Evidence-grounded extraction in Java.

Parse a document, extract a typed Java record, and inspect the citation, confidence, and provenance attached to each field.

Install

Use the published alpha from Maven Central.

<dependency>
  <groupId>ai.doctruth</groupId>
  <artifactId>doctruth-java</artifactId>
  <version>0.2.0-alpha</version>
</dependency>

1. Parse a source document

Parsers preserve document identity, metadata, section structure, and source locations so later extraction can cite page and line.

ParsedDocument doc = PdfDocumentParser.parse(Path.of("contract.pdf"));

String docId = doc.docId();
List<ParsedSection> sections = doc.sections();
DocumentMetadata metadata = doc.metadata();

2. Extract a typed record

The builder options explicitly turn citation, confidence, retry, and bitemporal provenance into part of the extraction contract.

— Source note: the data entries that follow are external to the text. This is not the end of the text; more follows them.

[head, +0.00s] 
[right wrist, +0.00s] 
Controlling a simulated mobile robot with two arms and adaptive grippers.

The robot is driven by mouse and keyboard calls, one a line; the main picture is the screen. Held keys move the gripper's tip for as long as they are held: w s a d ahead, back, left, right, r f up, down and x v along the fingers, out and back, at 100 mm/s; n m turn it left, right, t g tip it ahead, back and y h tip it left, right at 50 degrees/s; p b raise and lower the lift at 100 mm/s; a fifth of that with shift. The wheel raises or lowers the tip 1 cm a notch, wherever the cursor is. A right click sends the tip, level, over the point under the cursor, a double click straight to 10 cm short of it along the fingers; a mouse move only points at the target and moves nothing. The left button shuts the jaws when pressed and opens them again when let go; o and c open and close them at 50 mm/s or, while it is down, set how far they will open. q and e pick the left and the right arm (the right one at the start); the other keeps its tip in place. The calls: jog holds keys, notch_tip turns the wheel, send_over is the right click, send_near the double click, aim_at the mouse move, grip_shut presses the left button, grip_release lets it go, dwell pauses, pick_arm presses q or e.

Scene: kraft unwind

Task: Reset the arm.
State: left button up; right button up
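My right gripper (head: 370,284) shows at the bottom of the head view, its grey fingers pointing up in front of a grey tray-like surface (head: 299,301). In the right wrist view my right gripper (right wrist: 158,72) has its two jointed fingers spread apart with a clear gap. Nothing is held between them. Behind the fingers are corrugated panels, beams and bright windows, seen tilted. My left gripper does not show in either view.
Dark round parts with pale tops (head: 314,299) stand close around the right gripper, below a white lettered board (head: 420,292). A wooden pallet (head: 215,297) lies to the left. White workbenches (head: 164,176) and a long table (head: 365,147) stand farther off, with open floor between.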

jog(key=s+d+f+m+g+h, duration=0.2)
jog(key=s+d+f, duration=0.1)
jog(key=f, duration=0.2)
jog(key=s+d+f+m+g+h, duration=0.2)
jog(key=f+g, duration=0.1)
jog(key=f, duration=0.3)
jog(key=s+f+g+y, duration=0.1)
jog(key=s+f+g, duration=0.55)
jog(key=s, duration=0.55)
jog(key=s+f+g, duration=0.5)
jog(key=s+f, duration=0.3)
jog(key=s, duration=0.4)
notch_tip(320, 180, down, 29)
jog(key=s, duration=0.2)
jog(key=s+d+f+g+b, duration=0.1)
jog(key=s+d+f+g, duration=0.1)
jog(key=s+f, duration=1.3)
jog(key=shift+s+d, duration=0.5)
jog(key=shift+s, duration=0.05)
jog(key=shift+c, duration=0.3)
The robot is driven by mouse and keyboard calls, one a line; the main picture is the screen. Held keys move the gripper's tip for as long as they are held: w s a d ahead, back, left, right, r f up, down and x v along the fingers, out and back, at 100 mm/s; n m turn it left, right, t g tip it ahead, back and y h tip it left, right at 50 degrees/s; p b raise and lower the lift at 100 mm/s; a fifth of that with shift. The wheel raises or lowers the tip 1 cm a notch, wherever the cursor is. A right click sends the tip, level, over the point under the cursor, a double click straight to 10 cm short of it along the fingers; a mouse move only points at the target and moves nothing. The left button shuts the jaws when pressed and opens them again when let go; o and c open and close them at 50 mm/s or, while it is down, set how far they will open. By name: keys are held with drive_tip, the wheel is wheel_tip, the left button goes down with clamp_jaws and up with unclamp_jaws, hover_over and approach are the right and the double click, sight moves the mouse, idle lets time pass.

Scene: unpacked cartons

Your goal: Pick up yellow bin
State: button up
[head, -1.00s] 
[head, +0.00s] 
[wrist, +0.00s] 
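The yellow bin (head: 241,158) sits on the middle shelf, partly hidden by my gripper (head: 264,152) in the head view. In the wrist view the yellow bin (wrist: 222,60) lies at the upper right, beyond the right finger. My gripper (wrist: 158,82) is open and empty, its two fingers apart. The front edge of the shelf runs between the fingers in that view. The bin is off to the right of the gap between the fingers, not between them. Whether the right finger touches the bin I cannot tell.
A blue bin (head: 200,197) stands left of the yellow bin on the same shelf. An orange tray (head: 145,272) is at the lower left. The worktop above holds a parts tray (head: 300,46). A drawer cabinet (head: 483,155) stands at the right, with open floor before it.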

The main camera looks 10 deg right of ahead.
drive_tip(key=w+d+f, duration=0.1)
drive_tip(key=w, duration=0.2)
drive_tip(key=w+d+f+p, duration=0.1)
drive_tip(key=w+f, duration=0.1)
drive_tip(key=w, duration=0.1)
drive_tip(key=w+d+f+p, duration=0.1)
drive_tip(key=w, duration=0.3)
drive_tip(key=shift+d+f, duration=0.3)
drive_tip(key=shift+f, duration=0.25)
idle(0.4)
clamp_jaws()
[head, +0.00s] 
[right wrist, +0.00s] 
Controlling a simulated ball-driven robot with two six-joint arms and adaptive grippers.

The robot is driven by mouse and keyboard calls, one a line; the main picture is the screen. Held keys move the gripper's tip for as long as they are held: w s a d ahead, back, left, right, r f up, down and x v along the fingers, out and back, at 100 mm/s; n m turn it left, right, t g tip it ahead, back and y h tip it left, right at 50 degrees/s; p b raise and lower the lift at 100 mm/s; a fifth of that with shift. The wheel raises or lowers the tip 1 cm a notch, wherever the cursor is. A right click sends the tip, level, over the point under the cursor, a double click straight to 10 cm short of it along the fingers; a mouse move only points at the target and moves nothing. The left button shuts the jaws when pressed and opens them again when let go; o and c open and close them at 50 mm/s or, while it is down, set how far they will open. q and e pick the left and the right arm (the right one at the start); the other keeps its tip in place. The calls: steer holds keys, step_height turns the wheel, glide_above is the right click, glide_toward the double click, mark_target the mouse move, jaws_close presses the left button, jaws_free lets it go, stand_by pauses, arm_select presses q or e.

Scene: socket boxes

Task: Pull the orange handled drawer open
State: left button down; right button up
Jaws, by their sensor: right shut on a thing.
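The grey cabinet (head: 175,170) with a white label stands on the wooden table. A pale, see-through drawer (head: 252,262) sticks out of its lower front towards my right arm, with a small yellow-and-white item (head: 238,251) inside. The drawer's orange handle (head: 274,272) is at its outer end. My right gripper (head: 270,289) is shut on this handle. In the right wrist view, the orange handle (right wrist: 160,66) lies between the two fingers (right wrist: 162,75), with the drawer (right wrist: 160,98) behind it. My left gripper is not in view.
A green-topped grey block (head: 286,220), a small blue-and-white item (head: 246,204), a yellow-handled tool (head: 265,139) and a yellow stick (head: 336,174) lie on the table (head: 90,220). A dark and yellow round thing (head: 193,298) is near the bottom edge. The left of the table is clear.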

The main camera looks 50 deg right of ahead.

record Contract(String partyA, String partyB, BigDecimal totalValue) {}

ExtractionResult<Contract> result = DocTruth.from(new OpenAiProvider(System.getenv("OPENAI_API_KEY")))
    .extract("Extract the contract terms", Contract.class)
    .withProvenance()
    .withSourcePublishedAt(Instant.parse("2026-01-01T00:00:00Z"))
    .withBitemporal()
    .withConfidence()
    .withMaxRetries(2)
    .run(doc);

3. Inspect evidence

Values are useful only when callers can reconstruct where they came from. Field paths map to citations, confidence rationales, and provenance.

Contract value = result.value();

Citation cite = result.citations().get("totalValue");
SourceLocation loc = cite.location();
double matchScore = cite.matchScore();

Confidence confidence = result.confidence().get("totalValue");
Provenance provenance = result.provenance();

4. Use a context strategy

Large documents should not be blindly truncated. Prioritize the sections that matter for the extraction task.

ContextStrategy strategy = new PriorityTruncate(
    List.of("Qualifications", "Scoring Criteria", "Contract Terms"),
    25_000,
    OverBudgetPolicy.STRICT
);

ExtractionResult<Contract> result = DocTruth.from(provider)
    .extract("Extract contract terms", Contract.class)
    .withContextStrategy(strategy)
    .withProvenance()
    .run(doc);

Public surface

Document parsers PdfDocumentParser, DocxDocumentParser, XlsxDocumentParser, CsvDocumentParser
Parsed model ParsedDocument, ParsedSection, TextSection, TableSection, FigureSection, SourceLocation
Extraction DocTruth, ExtractionBuilder<T>, ExtractionResult<T>
Evidence Citation, Confidence, Provenance
Context ContextStrategy, PriorityTruncate, SlidingWindow, Hierarchical
Providers OpenAiProvider, AnthropicProvider, GeminiProvider, LlmProvider
Exceptions ParseException, ExtractionException, ProviderException

Contract rule

Missing source evidence is a validation problem. When citation matching is weak, DocTruth surfaces a low match score instead of silently dropping the field's evidence chain.